Rufus is unfair to Rickey Henderson. Rickey hustled when he was on there. His hamstrings were just really, really tight during the mid 80s. Kept him off the field a lot. Maybe it was east coast air. Hammies loosened right up when Rickey went back to Oakland.
Publius,
I was referring to a certain player currently on suspension for doping, on that team north of Oakland.
I was never a big Rickey fan (impossible contrived crouch strike zone, dangerous to be between a camera and him, etc.), but never thought he was lazy.
Sanchez combines the worst aspects of Cano and Montero.
Yes, Rickey could be very strange, but he was a sort of force of nature, somebody so high above the rest of the game that you indulged him in certain things, like a deranged genius composer—maybe the Mozart of baseball.
Sanchez, in his second full year of play, does not approach that level.
Ah, now I see Rufus.

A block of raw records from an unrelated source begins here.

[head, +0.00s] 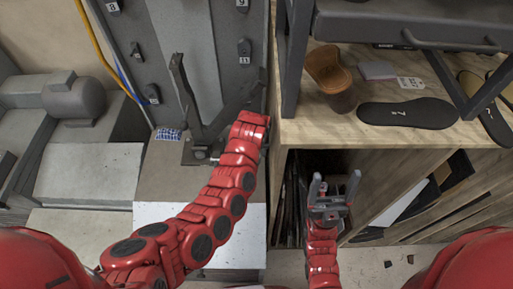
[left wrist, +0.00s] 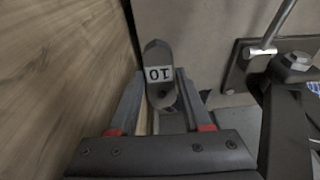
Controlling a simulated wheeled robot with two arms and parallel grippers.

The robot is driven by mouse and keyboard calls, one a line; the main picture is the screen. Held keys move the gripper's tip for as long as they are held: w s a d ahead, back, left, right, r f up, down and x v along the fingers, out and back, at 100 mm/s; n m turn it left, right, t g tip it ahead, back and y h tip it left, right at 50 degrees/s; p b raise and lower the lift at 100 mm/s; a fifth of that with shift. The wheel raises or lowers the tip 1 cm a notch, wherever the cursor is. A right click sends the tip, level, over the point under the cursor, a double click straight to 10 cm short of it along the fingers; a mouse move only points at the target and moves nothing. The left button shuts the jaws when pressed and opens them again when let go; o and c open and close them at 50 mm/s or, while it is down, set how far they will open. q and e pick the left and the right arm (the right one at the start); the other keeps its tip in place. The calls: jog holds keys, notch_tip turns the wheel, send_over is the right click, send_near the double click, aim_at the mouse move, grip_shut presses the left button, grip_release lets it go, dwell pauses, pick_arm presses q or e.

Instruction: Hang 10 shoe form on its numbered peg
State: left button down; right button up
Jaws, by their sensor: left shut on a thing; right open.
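The shoe form (left wrist: 157,54) is a grey, rounded piece with a white label reading 10, upside down in the left wrist view. My left gripper (left wrist: 160,88) is shut on it, one finger on each side. Much of the form is hidden between the fingers. In the head view the left hand and form cannot be made out beyond the red wrist. Numbered pegs sit on the grey panel: 8 (head: 114,7), 9 (head: 242,4), 11 (head: 244,49). Another peg (head: 136,50) below 8 has no readable number. My right gripper (head: 334,187) is open and empty before the bench opening.
The wooden bench (head: 297,130) stands right of the left wrist, its side close in the left wrist view. A dark metal stand (head: 187,95) rises in front of the panel.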

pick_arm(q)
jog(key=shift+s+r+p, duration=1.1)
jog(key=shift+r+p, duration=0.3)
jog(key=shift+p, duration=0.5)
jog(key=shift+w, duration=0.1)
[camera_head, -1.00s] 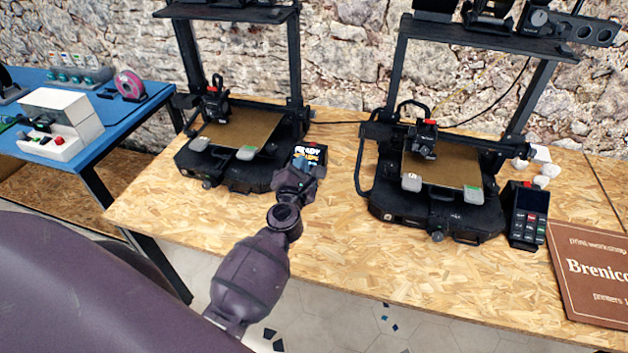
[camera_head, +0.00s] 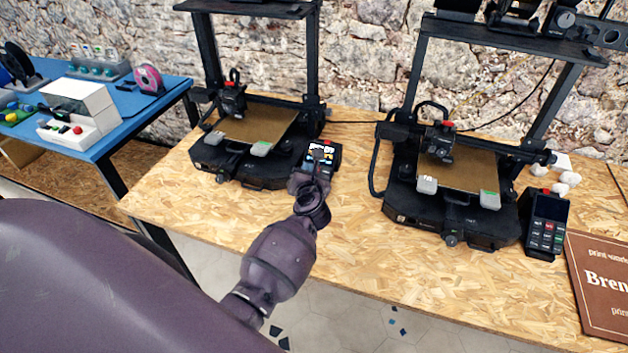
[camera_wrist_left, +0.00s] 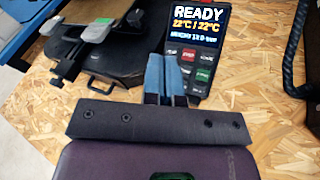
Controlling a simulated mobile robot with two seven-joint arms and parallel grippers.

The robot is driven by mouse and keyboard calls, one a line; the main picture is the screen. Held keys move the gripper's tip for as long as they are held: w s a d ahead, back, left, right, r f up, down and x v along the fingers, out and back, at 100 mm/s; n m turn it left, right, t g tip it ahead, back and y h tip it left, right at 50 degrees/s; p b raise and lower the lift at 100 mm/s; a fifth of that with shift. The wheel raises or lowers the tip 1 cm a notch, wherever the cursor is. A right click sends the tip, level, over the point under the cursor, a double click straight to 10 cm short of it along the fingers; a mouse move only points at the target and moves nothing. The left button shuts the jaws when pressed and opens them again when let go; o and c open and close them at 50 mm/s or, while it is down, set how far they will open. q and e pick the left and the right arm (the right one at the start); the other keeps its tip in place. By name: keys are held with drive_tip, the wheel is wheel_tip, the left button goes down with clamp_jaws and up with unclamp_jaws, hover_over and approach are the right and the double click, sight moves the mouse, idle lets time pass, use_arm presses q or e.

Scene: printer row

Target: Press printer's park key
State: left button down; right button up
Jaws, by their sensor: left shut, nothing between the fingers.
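The left printer (camera_head: 240,165) has a dark control panel (camera_head: 333,150) at its right front corner. In the left wrist view the panel's screen (camera_wrist_left: 197,20) reads READY and 22°C / 22°C. Below it are small grey, red (camera_wrist_left: 188,54) and green keys; their labels are too small to read surely, so I cannot tell which is park. My left gripper (camera_head: 318,163) is shut and empty, over the panel's lower part. In the wrist view its bluish fingers (camera_wrist_left: 164,62) hide the left part of the keypad. I cannot tell whether they touch it. My right gripper is not in view.
A second printer (camera_head: 455,205) with its own keypad panel (camera_head: 546,225) stands to the right on the chipboard table (camera_head: 370,265). A brown sign (camera_head: 600,275) lies at the right. A blue table (camera_head: 130,120) with a white box stands at the left.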

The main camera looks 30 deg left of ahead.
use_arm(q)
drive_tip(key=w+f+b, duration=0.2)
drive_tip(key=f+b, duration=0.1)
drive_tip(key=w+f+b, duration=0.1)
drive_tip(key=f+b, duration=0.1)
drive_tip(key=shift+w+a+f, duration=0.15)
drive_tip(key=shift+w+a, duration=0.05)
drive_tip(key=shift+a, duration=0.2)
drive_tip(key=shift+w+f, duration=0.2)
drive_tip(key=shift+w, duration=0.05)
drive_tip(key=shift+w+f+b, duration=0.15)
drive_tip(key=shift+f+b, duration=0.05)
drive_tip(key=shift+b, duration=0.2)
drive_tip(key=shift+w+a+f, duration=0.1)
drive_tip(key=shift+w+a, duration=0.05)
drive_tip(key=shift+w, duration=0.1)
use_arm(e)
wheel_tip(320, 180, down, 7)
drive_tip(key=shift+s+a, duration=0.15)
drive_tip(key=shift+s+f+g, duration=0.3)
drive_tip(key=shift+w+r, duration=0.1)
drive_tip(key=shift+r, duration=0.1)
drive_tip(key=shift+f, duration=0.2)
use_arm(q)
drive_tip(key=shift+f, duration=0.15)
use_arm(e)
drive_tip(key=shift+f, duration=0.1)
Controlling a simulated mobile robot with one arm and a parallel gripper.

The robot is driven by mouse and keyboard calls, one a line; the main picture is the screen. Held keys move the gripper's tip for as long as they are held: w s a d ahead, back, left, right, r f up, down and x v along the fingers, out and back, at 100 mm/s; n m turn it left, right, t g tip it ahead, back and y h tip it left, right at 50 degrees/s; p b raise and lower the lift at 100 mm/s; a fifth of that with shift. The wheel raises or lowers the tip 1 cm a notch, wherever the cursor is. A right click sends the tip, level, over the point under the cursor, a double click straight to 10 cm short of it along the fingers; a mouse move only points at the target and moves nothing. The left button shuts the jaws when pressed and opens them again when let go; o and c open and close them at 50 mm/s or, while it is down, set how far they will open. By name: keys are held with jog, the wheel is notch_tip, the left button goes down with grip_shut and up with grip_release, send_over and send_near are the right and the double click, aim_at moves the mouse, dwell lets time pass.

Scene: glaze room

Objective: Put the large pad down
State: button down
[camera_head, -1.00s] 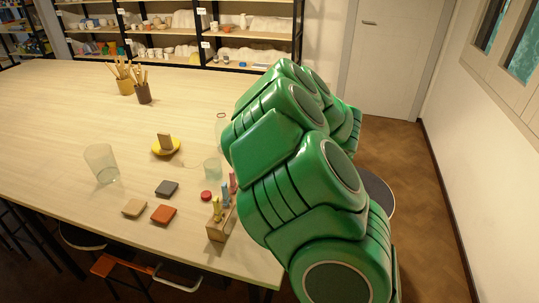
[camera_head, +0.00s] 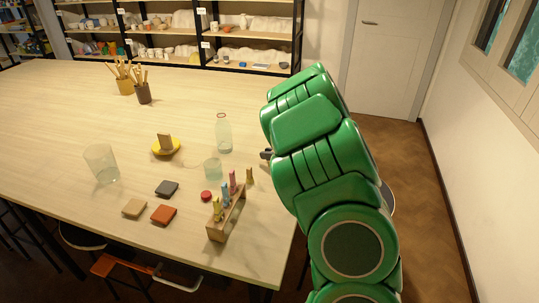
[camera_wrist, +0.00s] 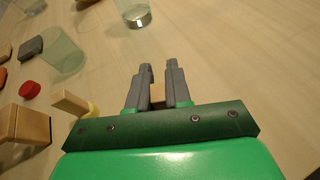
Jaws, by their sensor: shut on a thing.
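My gripper (camera_wrist: 160,80) is shut on a small tan thing (camera_wrist: 157,94), seen between the fingers in the wrist view. Its full shape is hidden, so I cannot tell whether it is the large pad. In the head view my green arm stands at the table's right edge, with the dark fingers (camera_head: 266,154) just over that side. On the table lie a beige pad (camera_head: 134,208), an orange pad (camera_head: 164,215) and a dark grey pad (camera_head: 167,188). They look similar in size.
A clear bottle (camera_head: 224,137), a short glass (camera_head: 212,170), a red disc (camera_head: 206,196), a wooden peg (camera_head: 249,176) and a rack of coloured pegs (camera_head: 218,230) stand near my gripper. A yellow dish (camera_head: 166,151) and tall glass (camera_head: 102,164) are farther left.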

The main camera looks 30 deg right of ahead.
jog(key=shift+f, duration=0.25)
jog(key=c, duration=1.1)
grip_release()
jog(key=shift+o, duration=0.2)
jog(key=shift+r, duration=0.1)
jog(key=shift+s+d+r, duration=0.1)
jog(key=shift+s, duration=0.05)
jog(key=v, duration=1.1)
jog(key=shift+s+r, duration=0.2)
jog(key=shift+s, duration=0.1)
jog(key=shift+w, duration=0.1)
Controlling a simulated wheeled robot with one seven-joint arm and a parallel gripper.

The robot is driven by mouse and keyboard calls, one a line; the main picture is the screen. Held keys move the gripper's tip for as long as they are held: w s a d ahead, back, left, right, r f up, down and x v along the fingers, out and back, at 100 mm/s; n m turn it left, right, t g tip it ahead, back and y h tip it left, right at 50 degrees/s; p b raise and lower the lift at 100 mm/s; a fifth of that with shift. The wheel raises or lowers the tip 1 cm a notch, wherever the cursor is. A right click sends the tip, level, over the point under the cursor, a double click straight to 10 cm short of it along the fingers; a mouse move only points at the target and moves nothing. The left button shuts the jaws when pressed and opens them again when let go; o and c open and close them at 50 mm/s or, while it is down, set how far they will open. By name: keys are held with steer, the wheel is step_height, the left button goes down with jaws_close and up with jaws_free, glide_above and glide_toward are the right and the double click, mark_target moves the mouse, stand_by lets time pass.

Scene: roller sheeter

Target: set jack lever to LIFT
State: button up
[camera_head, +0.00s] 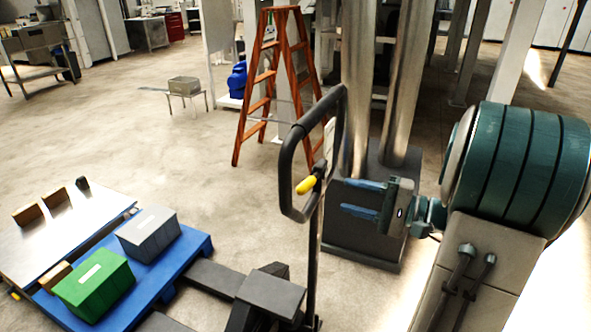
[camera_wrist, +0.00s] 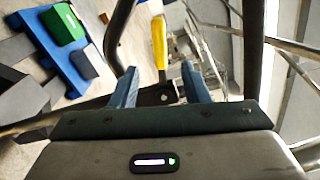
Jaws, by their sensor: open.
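The jack's black loop handle (camera_head: 284,150) stands upright in the middle of the head view. Its yellow lever (camera_head: 306,185) sits at the lower part of the loop. The lever also shows in the wrist view (camera_wrist: 159,48), above and between the fingers, with a dark pivot below it. My gripper (camera_head: 343,197) is open and empty, to the right of the lever, with its blue fingers pointing left toward the handle. In the wrist view the two blue fingers (camera_wrist: 160,80) are apart, and nothing is clamped between them. No lever position label is readable.
A blue pallet (camera_head: 190,249) at lower left carries a green box (camera_head: 93,284), a grey box (camera_head: 149,233) and a metal sheet with small blocks. The dark jack body (camera_head: 270,293) lies beside it. An orange stepladder (camera_head: 270,80) stands behind the handle. Open floor lies at left.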

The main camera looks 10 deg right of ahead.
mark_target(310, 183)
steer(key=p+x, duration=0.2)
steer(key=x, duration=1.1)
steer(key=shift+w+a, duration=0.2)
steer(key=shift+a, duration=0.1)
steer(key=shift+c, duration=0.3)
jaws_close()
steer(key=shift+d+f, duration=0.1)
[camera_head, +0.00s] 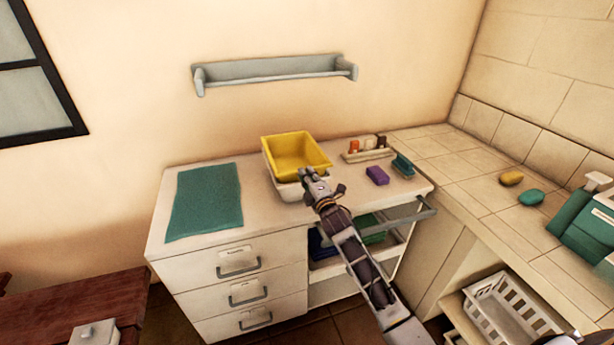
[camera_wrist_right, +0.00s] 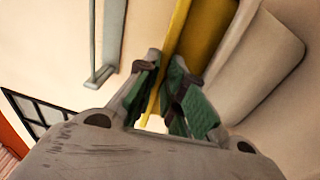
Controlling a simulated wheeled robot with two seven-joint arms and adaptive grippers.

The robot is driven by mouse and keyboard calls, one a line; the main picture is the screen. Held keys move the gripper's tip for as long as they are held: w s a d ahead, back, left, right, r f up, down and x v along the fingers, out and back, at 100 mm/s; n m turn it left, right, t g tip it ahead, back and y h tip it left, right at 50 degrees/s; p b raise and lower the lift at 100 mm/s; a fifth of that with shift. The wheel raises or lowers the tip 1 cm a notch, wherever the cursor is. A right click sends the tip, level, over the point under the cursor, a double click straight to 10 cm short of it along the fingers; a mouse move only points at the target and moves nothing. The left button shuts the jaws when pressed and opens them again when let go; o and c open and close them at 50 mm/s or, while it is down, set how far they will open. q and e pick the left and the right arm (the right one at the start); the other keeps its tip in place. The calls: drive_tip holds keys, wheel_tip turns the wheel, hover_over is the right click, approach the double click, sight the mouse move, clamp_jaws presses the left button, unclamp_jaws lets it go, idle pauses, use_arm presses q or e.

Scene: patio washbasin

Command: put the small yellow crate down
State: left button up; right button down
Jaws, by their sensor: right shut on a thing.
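The small yellow crate (camera_head: 296,153) is at the back middle of the white cabinet, inside or just above a white bin (camera_head: 291,190); I cannot tell whether it rests there. My right gripper (camera_head: 309,175) is at the crate's front side. In the right wrist view, the right gripper (camera_wrist_right: 168,100) is shut on the thin yellow wall of the crate (camera_wrist_right: 190,40), with a pale bin wall (camera_wrist_right: 270,60) beside it. The gripper hides part of the crate's front and of the bin. My left gripper does not show.
A green mat (camera_head: 205,200) covers the cabinet's left. A purple block (camera_head: 377,175), a teal tray (camera_head: 402,166) and a rack of small bottles (camera_head: 368,150) stand right of the crate. A wall shelf (camera_head: 275,70) hangs above.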

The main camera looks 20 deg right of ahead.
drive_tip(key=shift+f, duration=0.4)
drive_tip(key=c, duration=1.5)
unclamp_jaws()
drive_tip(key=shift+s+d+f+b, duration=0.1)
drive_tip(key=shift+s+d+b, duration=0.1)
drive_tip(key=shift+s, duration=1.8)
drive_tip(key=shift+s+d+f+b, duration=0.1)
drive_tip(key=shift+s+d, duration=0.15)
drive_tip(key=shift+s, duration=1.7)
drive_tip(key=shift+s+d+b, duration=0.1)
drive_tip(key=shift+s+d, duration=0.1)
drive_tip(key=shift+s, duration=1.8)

You meant Tino Martinez. Horace...damn straight. Rickey Henderson is the starting left fielder and lead off man on baseball's all-time team.
"the worst aspects of Cano and Montero" - dead-on, Rufus, dead-on.
Everybody can see it. Drop him now. The longer we wait, the hard it becomes. Get a Single A pitching prospect.
METS NEED A CATCHER!
THROW HIM INTO THE DEAL TO GET DEGROM.
ALL-CAPS, I like the way you're thinking. And much as it pains me to say it, I kind of agree with that Times guy.
Judge and Sanchez, straight up, for deGrom and Ol' Yeller. Okay, we'll throw in Sonny Gray. Even if they don't agree. We'll just force him out of the car, somewhere along the Grand Central Parkway.